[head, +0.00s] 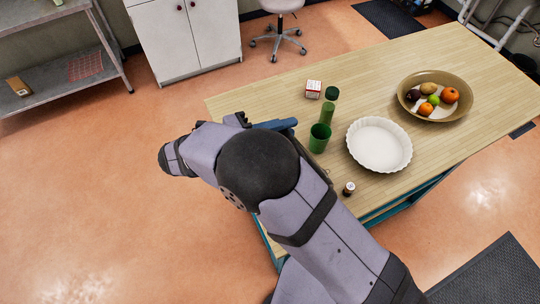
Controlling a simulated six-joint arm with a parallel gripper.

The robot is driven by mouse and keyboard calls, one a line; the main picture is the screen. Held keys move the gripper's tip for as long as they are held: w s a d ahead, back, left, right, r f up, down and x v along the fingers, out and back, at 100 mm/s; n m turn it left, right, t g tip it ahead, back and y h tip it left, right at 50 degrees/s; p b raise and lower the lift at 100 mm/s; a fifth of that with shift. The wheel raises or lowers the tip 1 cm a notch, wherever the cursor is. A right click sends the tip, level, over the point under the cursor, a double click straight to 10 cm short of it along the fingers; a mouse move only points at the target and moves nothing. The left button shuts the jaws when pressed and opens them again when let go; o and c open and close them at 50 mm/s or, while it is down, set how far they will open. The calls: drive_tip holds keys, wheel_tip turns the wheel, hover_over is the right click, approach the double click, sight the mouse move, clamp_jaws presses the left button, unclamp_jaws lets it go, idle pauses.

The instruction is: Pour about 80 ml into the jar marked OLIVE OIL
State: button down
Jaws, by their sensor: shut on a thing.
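My gripper (242,119) shows only as a small dark part beyond my arm, over the table's left end. A blue thing (276,124) extends right from it, and the gripper seems shut on it. My arm hides most of the blue thing, so its shape and contents cannot be told. Just to its right stand an open green vessel (319,139), a lighter green cylinder (327,112) and a dark green round-topped container (331,93), in a row going back. A small dark jar (348,188) with a pale label stands nearer. No OLIVE OIL lettering is readable.
On the wooden table (440,62), a white fluted dish (379,145) stands right of the green vessels. A brown bowl (460,112) of fruit is farther right. A small red-and-white box (313,89) is behind. The far middle of the tabletop is clear.

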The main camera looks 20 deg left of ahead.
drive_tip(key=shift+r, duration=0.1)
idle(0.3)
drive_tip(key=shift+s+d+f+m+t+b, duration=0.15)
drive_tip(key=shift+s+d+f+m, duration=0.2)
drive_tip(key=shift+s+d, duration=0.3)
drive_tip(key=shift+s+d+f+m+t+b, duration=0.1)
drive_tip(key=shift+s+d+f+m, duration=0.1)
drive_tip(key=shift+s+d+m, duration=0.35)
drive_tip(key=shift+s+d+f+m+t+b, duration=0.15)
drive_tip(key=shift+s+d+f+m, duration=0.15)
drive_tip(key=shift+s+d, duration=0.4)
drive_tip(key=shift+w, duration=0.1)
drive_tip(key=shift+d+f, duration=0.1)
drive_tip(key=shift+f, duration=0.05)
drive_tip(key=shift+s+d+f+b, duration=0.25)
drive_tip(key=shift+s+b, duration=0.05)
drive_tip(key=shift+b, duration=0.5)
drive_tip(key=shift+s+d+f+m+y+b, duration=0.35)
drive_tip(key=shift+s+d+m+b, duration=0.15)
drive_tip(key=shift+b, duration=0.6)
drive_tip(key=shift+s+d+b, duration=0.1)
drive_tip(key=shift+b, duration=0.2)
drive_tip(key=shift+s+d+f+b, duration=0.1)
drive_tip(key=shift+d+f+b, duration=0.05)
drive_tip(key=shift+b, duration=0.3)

┄┄┄┄┄┄

* _DESCRIPTION OF THE TASK_:
Copy out all the data without changing anything, and drop the pictures.

* _FULL ANSWER_:
[head, +0.00s] 
Controlling a simulated six-joint arm with a parallel gripper.

The robot is driven by mouse and keyboard calls, one a line; the main picture is the screen. Held keys move the gripper's tip for as long as they are held: w s a d ahead, back, left, right, r f up, down and x v along the fingers, out and back, at 100 mm/s; n m turn it left, right, t g tip it ahead, back and y h tip it left, right at 50 degrees/s; p b raise and lower the lift at 100 mm/s; a fifth of that with shift. The wheel raises or lowers the tip 1 cm a notch, wherever the cursor is. A right click sends the tip, level, over the point under the cursor, a double click straight to 10 cm short of it along the fingers; a mouse move only points at the target and moves nothing. The left button shuts the jaws when pressed and opens them again when let go; o and c open and close them at 50 mm/s or, while it is down, set how far they will open. The calls: drive_tip holds keys, wheel_tip turns the wheel, hover_over is the right click, approach the double click, sight the mouse move, clamp_jaws presses the left button, unclamp_jaws lets it go, idle pauses.

The instruction is: Pour about 80 ml into the jar marked OLIVE OIL
State: button down
Jaws, by their sensor: shut on a thing.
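My gripper (242,119) shows only as a small dark part beyond my arm, over the table's left end. A blue thing (276,124) extends right from it, and the gripper seems shut on it. My arm hides most of the blue thing, so its shape and contents cannot be told. Just to its right stand an open green vessel (319,139), a lighter green cylinder (327,112) and a dark green round-topped container (331,93), in a row going back. A small dark jar (348,188) with a pale label stands nearer. No OLIVE OIL lettering is readable.
On the wooden table (440,62), a white fluted dish (379,145) stands right of the green vessels. A brown bowl (460,112) of fruit is farther right. A small red-and-white box (313,89) is behind. The far middle of the tabletop is clear.

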The main camera looks 20 deg left of ahead.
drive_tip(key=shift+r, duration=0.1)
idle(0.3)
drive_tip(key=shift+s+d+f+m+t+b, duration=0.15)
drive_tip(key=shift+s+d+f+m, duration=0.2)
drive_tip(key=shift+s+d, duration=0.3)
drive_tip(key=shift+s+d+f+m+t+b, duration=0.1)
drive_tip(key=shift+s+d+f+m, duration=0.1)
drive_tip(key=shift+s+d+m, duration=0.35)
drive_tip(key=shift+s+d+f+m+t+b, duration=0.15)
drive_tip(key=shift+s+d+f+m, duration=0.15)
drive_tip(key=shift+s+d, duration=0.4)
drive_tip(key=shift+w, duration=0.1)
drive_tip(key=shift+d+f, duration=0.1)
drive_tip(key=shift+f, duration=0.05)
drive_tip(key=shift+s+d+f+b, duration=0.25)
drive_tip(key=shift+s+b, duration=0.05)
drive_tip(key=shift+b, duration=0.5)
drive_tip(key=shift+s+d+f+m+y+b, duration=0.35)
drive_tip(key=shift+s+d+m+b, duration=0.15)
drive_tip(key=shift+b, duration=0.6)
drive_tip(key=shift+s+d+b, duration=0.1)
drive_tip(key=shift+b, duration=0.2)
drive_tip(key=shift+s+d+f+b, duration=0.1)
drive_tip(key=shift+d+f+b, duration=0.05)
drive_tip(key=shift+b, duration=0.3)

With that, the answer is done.